To run an interactive sim, you install the simulation itself from the engineering repo. Be sure that you are installing updated versions as needed (with the installation commands described in the set-up guide above). If you forget, the latest work might not be present in your version of the sim, leading to confusion.

If you need to look at an old version of the sim or are actively debugging something, you might not work from the main branch. Work with engineering to ensure you’ve installed from the correct branch for your needed task.

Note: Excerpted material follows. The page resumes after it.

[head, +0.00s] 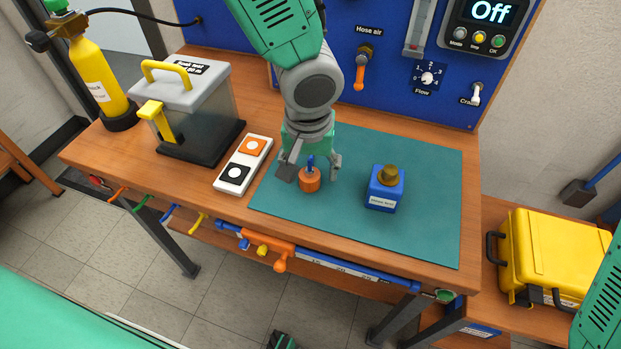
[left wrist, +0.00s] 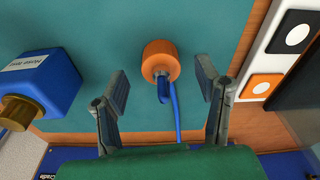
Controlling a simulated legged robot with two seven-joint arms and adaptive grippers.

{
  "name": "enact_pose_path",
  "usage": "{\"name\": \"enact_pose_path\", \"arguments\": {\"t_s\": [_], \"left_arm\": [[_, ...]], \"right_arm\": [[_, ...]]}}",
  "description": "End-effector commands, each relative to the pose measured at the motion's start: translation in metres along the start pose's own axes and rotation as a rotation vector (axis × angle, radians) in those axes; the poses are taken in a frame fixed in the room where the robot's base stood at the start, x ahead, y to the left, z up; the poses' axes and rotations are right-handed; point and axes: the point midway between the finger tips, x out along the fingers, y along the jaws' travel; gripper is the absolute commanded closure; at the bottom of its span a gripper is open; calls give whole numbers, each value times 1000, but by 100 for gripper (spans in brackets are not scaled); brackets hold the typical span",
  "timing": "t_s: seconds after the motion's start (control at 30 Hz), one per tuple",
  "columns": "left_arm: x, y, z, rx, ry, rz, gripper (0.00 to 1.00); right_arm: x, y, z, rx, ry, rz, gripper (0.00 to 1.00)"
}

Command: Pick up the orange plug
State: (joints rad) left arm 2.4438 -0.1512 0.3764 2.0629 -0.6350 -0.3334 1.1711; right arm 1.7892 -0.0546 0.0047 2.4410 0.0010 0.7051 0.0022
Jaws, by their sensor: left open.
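The orange plug (head: 309,181) stands on the teal mat (head: 424,163), near the mat's left part. It has a blue piece on top. In the left wrist view the plug (left wrist: 160,57) shows between the fingers, with a thin blue cord beside it. My left gripper (head: 309,170) is open and points down around the plug, one finger on each side. In the left wrist view both fingers (left wrist: 162,90) stand apart from the plug, with a gap on each side. My right gripper is not in view; only a green part of an arm shows at the right edge.
A blue block with a brass knob (head: 384,190) stands on the mat to the right. A white strip with orange and black squares (head: 243,165) lies left of the mat. A grey box with yellow handles (head: 195,105) stands farther left. The blue panel (head: 330,60) rises behind.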

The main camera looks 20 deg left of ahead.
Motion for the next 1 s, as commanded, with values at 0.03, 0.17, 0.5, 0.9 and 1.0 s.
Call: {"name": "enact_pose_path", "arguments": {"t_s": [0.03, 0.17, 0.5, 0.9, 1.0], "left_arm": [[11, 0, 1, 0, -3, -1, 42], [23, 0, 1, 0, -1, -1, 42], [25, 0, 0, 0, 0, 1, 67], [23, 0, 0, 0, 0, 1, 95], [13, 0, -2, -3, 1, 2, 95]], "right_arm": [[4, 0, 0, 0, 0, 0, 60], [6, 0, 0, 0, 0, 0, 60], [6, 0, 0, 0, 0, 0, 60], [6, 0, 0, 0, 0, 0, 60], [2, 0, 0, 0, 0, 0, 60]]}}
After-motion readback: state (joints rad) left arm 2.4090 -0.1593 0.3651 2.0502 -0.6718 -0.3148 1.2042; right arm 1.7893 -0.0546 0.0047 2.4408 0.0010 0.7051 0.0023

In some cases you may need to install unreleased versions of upstream repos on GitHub, like vivarium or vivarium public health. If you run into this type of situation, consult with the engineers to find the best strategy to move forward.

Differing environments:

Engineers create their own environments, and might use different versions of packages or of Python than you are using. This can cause confusion if something isn’t running as expected.

If you created your environment a while ago and you think you might have gotten out of sync, you should try re-running the install commands or re-creating the environment entirely. If you’re not sure what version of Python to use, ask the engineers what they are using.